Creative insight — how professionals make decisions: choosing sounds with intention, building emotional arcs, simplifying arrangements, and resisting the trap of endless tweaking.
Hybrid workflow — a hands-on understanding of routing, patching, MIDI, sequencing, and how analog and in-the-box production can work together as one fluid system.
Professional habits — session discipline, stems export, metadata, cataloguing, rights awareness, and how to present work clearly and credibly in the music industry.
The positioning is intentional: this is a premium masterclass rooted in real studio practice, not a classroom exercise.
How the days were structured
Each day ran four teaching blocks, with creation woven in throughout — not saved for the end.
10:30 – 11:45 · Block 1
12:00 – 13:15 · Block 2
13:15 – 14:00 · Lunch and networking
14:00 – 15:15 · Block 3
15:30 – 17:00 · Block 4
The method combined demonstration, guided listening, hands-on creation, peer critique, and mentoring. Every concept was immediately linked to sound and practical application — not left as abstract theory.
One shared Ableton session evolved across all four days, with students contributing sounds, patterns, recordings, and arrangement ideas into the same collective project. Daily exports gave everyone a clear archive of what was made — material to take home and keep developing.
Day by day: what was covered
Day 1 — Studio routing, signal flow and sound synthesis
The foundation day began not with software, but with the studio itself: signal flow logic, cable types, interface routing, monitoring, outboard integration, and gain staging. Understanding the anatomy of a professional hybrid studio before touching a single instrument.

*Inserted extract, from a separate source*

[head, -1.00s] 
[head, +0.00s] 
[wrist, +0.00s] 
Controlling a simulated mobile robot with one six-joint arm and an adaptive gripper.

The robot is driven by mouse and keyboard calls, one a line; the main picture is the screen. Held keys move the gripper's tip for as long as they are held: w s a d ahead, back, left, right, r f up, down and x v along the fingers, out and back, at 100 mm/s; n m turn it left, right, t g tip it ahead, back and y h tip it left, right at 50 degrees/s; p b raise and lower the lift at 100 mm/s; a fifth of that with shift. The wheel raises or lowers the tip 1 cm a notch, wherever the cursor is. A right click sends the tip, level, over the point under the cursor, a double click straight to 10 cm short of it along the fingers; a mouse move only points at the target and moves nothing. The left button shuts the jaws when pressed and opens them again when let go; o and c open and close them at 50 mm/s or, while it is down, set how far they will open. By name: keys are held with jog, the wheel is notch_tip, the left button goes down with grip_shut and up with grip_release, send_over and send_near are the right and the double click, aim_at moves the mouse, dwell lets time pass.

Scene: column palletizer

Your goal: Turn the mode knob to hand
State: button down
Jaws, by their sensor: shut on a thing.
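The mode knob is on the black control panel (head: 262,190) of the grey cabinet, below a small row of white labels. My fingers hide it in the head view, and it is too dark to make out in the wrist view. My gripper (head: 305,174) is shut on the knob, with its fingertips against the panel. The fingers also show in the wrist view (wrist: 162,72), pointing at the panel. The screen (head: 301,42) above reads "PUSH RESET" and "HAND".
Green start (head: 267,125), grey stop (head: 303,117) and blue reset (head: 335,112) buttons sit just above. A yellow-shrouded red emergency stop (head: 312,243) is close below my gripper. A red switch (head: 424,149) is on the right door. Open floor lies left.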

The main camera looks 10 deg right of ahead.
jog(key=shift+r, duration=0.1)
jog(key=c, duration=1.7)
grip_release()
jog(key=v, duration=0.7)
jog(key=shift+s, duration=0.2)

From there, the group moved into synthesis fundamentals — waveform families, oscillators, filters, envelopes, LFOs, modulation, subtractive synthesis — across the studio's full range of analog and digital instruments. The day closed with a modular demo and first hands-on recordings into Ableton, starting the shared class project.

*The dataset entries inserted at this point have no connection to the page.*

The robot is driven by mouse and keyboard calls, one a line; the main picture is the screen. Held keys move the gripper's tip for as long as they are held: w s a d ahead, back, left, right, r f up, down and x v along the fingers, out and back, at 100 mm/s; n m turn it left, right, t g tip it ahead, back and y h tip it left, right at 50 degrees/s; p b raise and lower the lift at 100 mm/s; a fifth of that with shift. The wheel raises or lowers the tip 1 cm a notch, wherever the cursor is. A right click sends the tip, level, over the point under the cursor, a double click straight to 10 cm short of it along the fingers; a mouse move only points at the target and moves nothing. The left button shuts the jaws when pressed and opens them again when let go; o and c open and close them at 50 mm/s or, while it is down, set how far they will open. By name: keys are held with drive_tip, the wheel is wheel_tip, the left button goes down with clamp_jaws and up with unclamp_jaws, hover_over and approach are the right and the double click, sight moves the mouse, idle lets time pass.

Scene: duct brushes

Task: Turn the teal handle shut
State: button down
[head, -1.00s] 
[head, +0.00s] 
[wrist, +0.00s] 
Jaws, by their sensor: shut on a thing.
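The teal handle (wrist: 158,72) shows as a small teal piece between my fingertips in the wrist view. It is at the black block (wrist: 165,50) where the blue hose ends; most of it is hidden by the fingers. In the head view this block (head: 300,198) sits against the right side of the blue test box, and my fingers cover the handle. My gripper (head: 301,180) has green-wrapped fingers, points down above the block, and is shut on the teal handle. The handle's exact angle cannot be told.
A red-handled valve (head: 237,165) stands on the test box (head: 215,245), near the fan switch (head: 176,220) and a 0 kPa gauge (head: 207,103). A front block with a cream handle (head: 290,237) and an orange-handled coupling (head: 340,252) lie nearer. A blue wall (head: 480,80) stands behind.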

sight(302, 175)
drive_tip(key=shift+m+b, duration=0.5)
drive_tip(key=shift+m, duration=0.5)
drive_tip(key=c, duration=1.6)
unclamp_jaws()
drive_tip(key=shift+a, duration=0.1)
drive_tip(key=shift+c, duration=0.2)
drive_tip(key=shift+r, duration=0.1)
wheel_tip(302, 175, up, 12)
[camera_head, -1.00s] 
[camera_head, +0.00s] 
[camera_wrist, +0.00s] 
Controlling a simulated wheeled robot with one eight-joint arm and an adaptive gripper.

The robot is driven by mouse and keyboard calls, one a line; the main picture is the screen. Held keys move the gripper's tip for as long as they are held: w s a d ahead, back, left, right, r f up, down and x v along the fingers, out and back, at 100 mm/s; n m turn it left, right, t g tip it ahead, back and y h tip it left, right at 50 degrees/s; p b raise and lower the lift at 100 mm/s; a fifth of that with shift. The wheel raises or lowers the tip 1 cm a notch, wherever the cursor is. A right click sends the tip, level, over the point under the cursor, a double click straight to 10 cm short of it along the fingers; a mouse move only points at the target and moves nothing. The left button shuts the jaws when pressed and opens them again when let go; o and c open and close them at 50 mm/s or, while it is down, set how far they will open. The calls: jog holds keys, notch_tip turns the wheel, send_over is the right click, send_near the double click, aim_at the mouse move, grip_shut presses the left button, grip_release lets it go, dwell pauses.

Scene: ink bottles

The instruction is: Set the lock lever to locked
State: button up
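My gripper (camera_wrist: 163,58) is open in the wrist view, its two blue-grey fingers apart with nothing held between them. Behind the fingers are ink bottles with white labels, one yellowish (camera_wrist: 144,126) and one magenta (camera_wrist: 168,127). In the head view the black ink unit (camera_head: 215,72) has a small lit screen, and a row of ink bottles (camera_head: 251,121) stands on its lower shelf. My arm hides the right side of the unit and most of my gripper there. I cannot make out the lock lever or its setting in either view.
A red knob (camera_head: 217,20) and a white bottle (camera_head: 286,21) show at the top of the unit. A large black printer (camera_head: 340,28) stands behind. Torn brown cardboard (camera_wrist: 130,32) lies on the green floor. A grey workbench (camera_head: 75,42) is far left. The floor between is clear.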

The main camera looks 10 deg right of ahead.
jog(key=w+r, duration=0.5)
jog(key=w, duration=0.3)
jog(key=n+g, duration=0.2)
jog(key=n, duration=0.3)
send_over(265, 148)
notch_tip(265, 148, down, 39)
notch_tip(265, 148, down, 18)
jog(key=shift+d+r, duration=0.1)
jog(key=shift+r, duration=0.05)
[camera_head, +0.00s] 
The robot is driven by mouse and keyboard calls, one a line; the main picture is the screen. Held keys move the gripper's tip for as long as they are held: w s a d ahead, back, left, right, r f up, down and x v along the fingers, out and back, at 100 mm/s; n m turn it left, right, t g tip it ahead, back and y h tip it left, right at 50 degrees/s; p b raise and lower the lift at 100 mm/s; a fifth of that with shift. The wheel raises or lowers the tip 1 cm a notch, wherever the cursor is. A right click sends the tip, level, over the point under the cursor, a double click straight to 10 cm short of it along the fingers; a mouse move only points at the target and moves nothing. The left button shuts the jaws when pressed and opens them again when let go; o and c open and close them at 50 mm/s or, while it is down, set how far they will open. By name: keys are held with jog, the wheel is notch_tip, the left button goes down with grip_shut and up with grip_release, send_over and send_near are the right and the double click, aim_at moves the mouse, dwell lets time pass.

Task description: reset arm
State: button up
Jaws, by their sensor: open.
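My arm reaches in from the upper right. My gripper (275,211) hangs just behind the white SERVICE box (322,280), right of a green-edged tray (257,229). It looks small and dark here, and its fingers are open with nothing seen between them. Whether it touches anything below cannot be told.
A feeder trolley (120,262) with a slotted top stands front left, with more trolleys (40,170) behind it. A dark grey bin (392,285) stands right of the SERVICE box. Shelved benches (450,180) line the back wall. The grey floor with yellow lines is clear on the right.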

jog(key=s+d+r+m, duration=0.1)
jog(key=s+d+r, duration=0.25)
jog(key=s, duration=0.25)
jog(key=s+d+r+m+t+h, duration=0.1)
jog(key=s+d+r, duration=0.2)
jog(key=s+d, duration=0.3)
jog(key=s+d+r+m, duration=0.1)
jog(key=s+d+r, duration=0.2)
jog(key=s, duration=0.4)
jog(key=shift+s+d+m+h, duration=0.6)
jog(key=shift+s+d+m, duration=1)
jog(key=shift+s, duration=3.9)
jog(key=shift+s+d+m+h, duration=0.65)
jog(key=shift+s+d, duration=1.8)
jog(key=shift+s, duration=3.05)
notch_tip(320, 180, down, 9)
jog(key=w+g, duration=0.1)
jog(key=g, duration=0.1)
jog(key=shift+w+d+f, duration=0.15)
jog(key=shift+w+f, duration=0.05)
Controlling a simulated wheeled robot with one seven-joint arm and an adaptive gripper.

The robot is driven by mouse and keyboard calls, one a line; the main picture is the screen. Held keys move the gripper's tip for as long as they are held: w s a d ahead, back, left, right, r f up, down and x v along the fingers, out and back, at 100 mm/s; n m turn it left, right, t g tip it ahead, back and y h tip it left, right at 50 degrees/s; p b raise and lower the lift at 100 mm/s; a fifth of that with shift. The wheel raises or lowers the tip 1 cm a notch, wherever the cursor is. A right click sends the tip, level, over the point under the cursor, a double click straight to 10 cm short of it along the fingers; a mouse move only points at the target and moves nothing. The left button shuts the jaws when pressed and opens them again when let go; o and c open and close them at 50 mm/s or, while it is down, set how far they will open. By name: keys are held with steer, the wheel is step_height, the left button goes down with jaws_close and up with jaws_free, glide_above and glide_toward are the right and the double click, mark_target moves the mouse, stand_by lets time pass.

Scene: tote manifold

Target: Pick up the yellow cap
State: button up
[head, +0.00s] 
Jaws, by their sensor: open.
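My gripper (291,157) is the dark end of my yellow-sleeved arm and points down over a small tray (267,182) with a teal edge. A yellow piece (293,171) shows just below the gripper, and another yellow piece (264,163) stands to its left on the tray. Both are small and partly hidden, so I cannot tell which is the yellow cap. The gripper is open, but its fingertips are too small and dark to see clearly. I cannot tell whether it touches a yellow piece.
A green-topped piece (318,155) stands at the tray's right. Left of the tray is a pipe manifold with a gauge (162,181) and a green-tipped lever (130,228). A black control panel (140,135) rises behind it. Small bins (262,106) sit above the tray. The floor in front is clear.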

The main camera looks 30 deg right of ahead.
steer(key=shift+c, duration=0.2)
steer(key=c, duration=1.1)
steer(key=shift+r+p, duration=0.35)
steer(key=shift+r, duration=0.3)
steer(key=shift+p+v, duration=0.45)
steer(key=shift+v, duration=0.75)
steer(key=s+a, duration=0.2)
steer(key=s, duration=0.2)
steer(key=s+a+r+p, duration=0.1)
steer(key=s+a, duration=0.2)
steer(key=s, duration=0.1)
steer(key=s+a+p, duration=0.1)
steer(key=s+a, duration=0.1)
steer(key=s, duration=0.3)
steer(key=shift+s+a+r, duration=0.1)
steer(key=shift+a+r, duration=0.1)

Learning outcome: a solid understanding of the studio infrastructure and the building blocks of sound, before production begins.
Day 2 — Production, arrangement, sequencing and recording
With the foundation in place, Day 2 was about turning raw material into music. Ableton workflow, MIDI routing, and sequencing logic came first — including an OXI One presentation focused on variation and performance thinking.
Then arrangement: how structure becomes storytelling rather than loop repetition. Markers, track families, transitions, automation as expression. Followed by sampling and resampling — pulling from original recordings, resampling synths and textures, and integrating tools like Splice creatively.
The day ended with recording basics for electronic producers: microphone types, placement, vocal and percussion capture, and how live-recorded sound fits into an electronic workflow.
Learning outcome: moving from technical setup into active music-making with a clear production framework.
Day 3 — Mixing, creative sound design and finishing
The shift from making ideas to shaping them. Day 3 was about listening more carefully — hearing what a track actually needs rather than applying processing by habit.
Critical listening and mixing essentials came first: balance, EQ, compression, depth, stereo image, and mix translation. Then creative sound design and sonic identity — layering synths and recorded sources, building texture, shaping contrast, developing a personal palette rather than defaulting to presets.
FX chains and hybrid processing followed: the order of processing, sends vs inserts, pedals, outboard, and plugin chains. The day closed with loudness, pre-master mindset, and finishing — headroom, LUFS awareness, and practical strategies for getting from sketch to a convincing bounce.
Learning outcome: understanding how to create depth and coherence, and how to finish work without over-processing or losing the original idea.
Day 4 — Music business, project lab and showcase
The final day connected creativity to professional practice. Rights, publishing, splits, metadata, and collaboration etiquette. File management, stems export, naming conventions, version control, and how to organise a music catalogue professionally — including a DISCO-oriented workflow.
Then the Project Lab: targeted one-on-one feedback on each student's material — troubleshooting, arrangement decisions, sonic direction, and what to keep developing after the masterclass ends.
The week closed with a listening session and showcase: works in progress presented to the group, peer feedback, reflection on the process, and final guidance for what comes next.
Learning outcome: clearer artistic direction, stronger professional habits, and a concrete roadmap for continuing the work.
What students took home
Beyond the experience, participants left Ibiza with something tangible.
Original sounds, recordings, sequences, and production sketches made during the week
A clearer understanding of synthesis, routing, recording, arrangement, mixing, and finishing
A practical framework for session discipline, stems export, and rights awareness
Confidence to continue developing music independently — with a real professional mindset
And for those who want to keep the momentum going, an optional online follow-up session in September can be added, to review how the work evolved after the masterclass.
The core promise of Wider Sounds is simple but meaningful: students don't only learn tools — they learn how a professional studio artist thinks, listens, organises, and develops work.
Why this format works
Four to six students. A real hybrid studio. Four focused days. This isn't a coincidence — it's the point. The small group size means everyone gets direct access, direct feedback, and direct experience. There's nowhere to hide, and nowhere to be passive.
The Wider Sounds studio in San Lorenzo brings its own energy: analog synths, modular systems, outboard processors, professional microphones, and Ableton all working together in one room. That environment is part of the teaching.